**YOUR INSTRUCTIONS:** Omit every picture and return the rest of the data unaltered.

▼

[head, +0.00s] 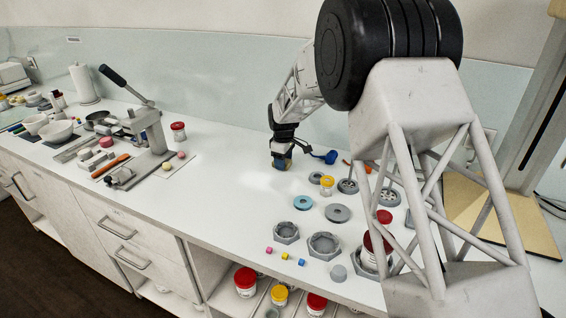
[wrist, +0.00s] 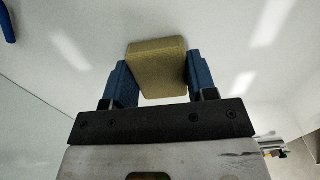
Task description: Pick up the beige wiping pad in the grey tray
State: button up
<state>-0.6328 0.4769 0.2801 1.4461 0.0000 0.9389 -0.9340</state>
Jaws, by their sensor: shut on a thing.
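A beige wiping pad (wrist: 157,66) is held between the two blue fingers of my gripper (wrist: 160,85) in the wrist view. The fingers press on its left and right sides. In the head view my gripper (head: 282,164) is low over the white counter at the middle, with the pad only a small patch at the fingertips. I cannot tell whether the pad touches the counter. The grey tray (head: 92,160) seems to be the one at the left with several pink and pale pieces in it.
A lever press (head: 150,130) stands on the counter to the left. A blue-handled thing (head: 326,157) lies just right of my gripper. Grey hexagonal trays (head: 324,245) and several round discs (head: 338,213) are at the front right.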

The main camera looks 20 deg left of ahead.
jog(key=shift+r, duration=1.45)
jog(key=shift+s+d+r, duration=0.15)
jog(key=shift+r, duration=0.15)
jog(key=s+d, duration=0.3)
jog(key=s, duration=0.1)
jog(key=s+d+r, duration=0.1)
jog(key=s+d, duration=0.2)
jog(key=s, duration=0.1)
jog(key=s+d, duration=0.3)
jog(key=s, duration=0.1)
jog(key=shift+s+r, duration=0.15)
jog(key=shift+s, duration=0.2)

▲

**THE SOLUTION:**
[head, +0.00s] 
[wrist, +0.00s] 
Task description: Pick up the beige wiping pad in the grey tray
State: button up
<state>-0.6328 0.4769 0.2801 1.4461 0.0000 0.9389 -0.9340</state>
Jaws, by their sensor: shut on a thing.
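A beige wiping pad (wrist: 157,66) is held between the two blue fingers of my gripper (wrist: 160,85) in the wrist view. The fingers press on its left and right sides. In the head view my gripper (head: 282,164) is low over the white counter at the middle, with the pad only a small patch at the fingertips. I cannot tell whether the pad touches the counter. The grey tray (head: 92,160) seems to be the one at the left with several pink and pale pieces in it.
A lever press (head: 150,130) stands on the counter to the left. A blue-handled thing (head: 326,157) lies just right of my gripper. Grey hexagonal trays (head: 324,245) and several round discs (head: 338,213) are at the front right.

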The main camera looks 20 deg left of ahead.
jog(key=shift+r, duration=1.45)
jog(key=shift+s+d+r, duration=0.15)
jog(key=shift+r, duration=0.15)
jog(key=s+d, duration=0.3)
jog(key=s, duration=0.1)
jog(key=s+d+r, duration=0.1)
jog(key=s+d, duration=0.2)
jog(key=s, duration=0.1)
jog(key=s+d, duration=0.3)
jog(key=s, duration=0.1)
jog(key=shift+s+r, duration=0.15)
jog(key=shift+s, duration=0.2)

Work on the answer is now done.